В нем нам оставил пули Маяковский,
чтобы стрелять,
                            стрелять,
                                       стрелять,
                                                стрелять…

Едва я завершил читать эту главу, как в зал вбежала девушка и закричала: “Убили Джона Кеннеди!”».

Четырнадцатого декабря Евтушенко триумфально участвует в вечере поэзии, прошедшем в зале Консерватории им. Чайковского, куда народ ломился свыше нормы, сдерживаемый милицией. На празднование Нового года он зван с женой в Кремль, Хрущев держится отцом.

«…Хрущев позвонил как-то ночью и пригласил на новогодний банкет в Кремль: “Мы там обнимемся, и от тебя отстанут”. На кремлевском вечере он прилично выпил: “Я вот думаю часто: как раз и навсегда избавиться от бюрократии? Столько к партии прилипло карьеристов, и я их всех ненавижу. У меня есть идея, не знаю, как к ней отнесутся Политбюро и мои товарищи. Может, отменить Коммунистическую партию и просто объявить весь наш народ народом коммунистов? А теперь я хочу услышать мою любимую песню “Хотят ли русские войны”.

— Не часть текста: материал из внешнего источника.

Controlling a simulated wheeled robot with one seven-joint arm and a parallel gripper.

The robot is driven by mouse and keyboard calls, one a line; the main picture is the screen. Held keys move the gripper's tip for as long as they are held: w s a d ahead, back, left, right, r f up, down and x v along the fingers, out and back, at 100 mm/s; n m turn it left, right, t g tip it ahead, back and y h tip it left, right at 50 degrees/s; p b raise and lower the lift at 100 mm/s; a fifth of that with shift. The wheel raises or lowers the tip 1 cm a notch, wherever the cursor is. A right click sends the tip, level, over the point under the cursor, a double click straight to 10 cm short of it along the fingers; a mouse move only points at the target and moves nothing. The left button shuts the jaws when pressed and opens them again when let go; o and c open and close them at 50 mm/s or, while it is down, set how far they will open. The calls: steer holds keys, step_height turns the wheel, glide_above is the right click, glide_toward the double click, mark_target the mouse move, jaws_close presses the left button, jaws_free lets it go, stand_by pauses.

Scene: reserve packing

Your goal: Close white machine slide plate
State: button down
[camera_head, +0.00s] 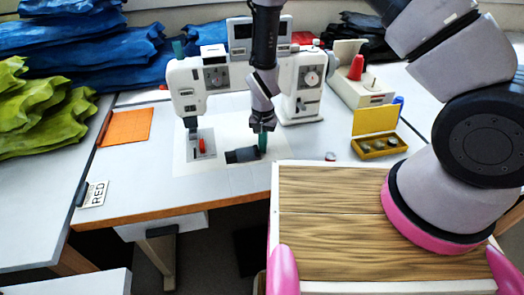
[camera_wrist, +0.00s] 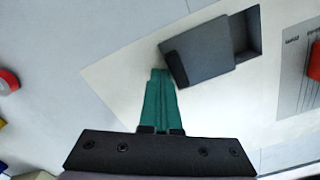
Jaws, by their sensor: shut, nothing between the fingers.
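The white sewing machine (camera_head: 186,88) stands on the table, with a pale base plate around its foot. The slide plate (camera_head: 232,156) is a dark grey piece on that pale base; it also shows in the wrist view (camera_wrist: 198,52). A dark open recess (camera_wrist: 246,32) shows beside it, at its right in the wrist view. My gripper (camera_head: 263,151) points down with its green fingers together and empty. In the wrist view my fingertips (camera_wrist: 160,72) are right at the slide plate's left edge; I cannot tell whether they touch it.
A red piece (camera_head: 201,145) sits on a grey plate left of the slide plate. An open yellow box (camera_head: 380,148) and a small round red item (camera_head: 331,156) lie to the right. An orange mat (camera_head: 125,127) lies left. The table front is mostly clear.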

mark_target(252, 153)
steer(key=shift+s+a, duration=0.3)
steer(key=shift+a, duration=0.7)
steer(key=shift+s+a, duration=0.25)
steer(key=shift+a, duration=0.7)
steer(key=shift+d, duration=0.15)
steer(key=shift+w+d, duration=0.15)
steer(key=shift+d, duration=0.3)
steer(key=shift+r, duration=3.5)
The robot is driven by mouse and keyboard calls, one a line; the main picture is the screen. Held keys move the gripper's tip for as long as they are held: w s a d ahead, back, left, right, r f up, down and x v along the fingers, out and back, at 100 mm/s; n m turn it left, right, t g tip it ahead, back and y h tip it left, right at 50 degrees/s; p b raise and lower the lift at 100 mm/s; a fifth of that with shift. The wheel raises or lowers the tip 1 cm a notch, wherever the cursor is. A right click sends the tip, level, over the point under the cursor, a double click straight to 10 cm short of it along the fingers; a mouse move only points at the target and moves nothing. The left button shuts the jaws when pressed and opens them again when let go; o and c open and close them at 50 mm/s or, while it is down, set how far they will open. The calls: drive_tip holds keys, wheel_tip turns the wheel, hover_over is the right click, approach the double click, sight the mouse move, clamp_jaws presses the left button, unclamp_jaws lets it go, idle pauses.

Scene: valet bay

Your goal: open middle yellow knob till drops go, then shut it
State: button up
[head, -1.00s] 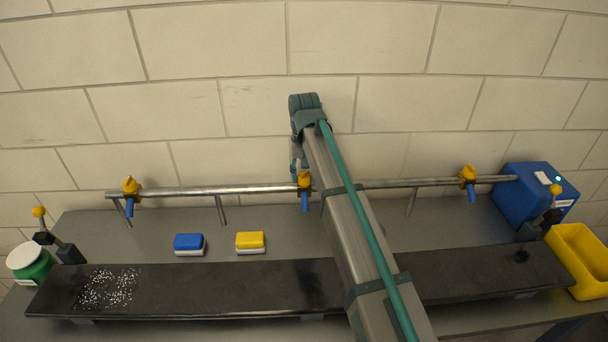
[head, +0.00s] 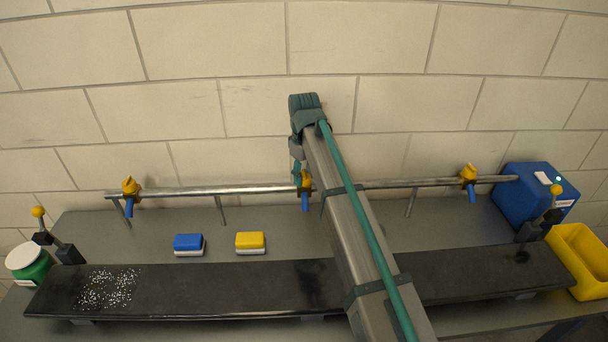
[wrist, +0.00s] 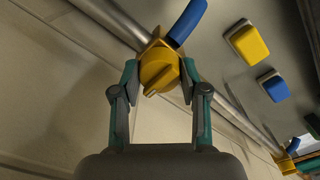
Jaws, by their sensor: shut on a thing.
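The middle yellow knob (head: 307,184) sits on the metal pipe (head: 240,190), above a blue spout (head: 305,203). In the wrist view the knob (wrist: 160,70) shows its raised grip bar, set at a slant. My gripper (wrist: 160,78) is shut on the knob, one finger on each side. In the head view my gripper (head: 299,178) comes down on the knob from above and partly covers it. The dark panel (head: 230,285) lies below the spout. White drops or specks (head: 108,288) cover its left part. I cannot make out falling water under the middle spout.
Two other yellow knobs stand on the pipe, at left (head: 130,185) and right (head: 468,173). A blue sponge (head: 188,243) and a yellow sponge (head: 250,241) lie behind the panel. A blue box (head: 530,193), a yellow bin (head: 580,262) and a green jar (head: 30,264) stand at the ends.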

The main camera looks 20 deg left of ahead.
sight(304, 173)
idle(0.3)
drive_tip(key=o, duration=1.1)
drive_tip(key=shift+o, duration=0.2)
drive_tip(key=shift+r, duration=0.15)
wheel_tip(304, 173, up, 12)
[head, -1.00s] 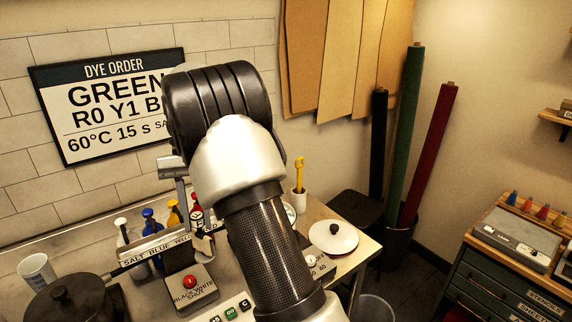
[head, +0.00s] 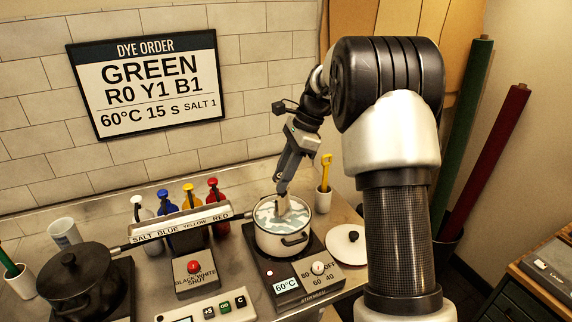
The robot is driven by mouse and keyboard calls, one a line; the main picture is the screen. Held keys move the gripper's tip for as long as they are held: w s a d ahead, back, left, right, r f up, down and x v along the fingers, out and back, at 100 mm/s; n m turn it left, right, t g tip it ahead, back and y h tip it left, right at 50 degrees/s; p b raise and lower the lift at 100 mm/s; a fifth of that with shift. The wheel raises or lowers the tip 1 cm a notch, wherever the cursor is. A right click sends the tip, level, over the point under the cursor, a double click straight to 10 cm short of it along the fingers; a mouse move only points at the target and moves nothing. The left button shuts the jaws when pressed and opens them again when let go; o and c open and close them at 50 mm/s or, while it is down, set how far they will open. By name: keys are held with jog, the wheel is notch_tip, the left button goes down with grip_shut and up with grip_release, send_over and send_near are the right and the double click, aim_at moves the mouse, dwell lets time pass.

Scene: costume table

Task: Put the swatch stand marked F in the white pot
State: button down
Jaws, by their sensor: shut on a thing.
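The white pot (head: 283,240) stands uncovered on a hotplate at the right of the counter, with pale bluish liquid in it. My gripper (head: 283,188) reaches down over the pot from behind, its fingertips near the pot's mouth. It is shut on a small thing, which I take for the swatch stand (head: 283,206); this sits low inside the pot's rim. No letter F can be read on it, and I cannot tell whether it touches the pot's bottom.
The hotplate (head: 312,290) shows 60°C. The pot lid (head: 342,250) lies to its right, below a small cup with a yellow tool (head: 325,177). A labelled rail (head: 180,226) and several bottles are left of the pot. A black pot (head: 72,285) stands far left.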

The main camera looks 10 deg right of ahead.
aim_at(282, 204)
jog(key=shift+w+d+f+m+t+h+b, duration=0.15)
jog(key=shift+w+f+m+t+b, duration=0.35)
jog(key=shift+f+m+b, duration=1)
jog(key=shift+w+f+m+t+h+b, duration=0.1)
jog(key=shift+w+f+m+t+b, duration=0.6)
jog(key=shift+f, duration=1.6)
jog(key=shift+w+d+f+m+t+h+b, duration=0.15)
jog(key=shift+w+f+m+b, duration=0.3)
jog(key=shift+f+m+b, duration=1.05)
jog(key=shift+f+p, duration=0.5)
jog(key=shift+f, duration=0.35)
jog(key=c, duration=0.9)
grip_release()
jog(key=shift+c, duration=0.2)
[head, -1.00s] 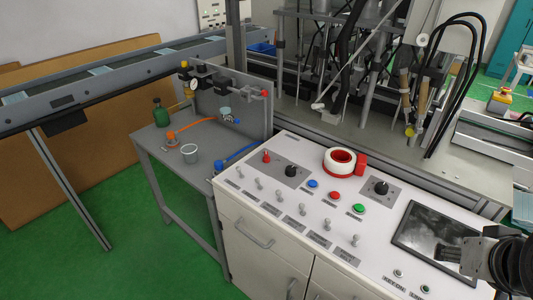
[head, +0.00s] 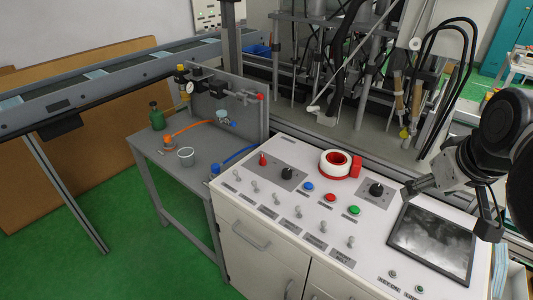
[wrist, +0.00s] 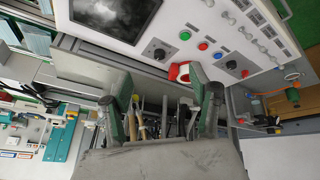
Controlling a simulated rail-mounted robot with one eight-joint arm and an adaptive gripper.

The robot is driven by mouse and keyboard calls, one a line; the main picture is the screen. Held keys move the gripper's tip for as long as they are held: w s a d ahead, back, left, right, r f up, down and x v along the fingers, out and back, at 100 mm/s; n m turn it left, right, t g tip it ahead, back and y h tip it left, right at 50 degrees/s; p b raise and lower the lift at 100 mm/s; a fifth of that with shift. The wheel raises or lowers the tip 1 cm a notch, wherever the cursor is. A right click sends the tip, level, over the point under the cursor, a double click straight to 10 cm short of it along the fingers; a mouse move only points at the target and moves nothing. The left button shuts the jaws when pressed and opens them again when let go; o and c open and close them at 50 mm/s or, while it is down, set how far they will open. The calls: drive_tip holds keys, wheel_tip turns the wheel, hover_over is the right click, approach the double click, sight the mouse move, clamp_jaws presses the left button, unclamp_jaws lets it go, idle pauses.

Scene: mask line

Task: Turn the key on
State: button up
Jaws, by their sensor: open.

Это была прелюдия к нашему объятию. И действительно, ко мне сразу же подкрался его советник: “Будьте готовы, сейчас к вам подойдут”. Хрущев подошел и обнял: “Давай пройдемся, чтобы они видели, чтобы тебя не трогали…” Едва отошел, подбежали Брежнев, Ильичев, Косыгин. Юра Гагарин шепотом говорит: “Надо выпить”. Тихо принесли водочку, тихо налили, тихо опрокинули…»

Что тут, собственно, нового? Феофан Прокопович превозносит Петра Великого, Ломоносов поет Елисавету Петровну, Державин — Фелицу, Николай I рецензирует Пушкина, Ленин строго хвалит Демьяна, Сталин звонит Пастернаку. Все это было, было, было. Никакого эксклюзива в паре Хрущев — Евтушенко нет.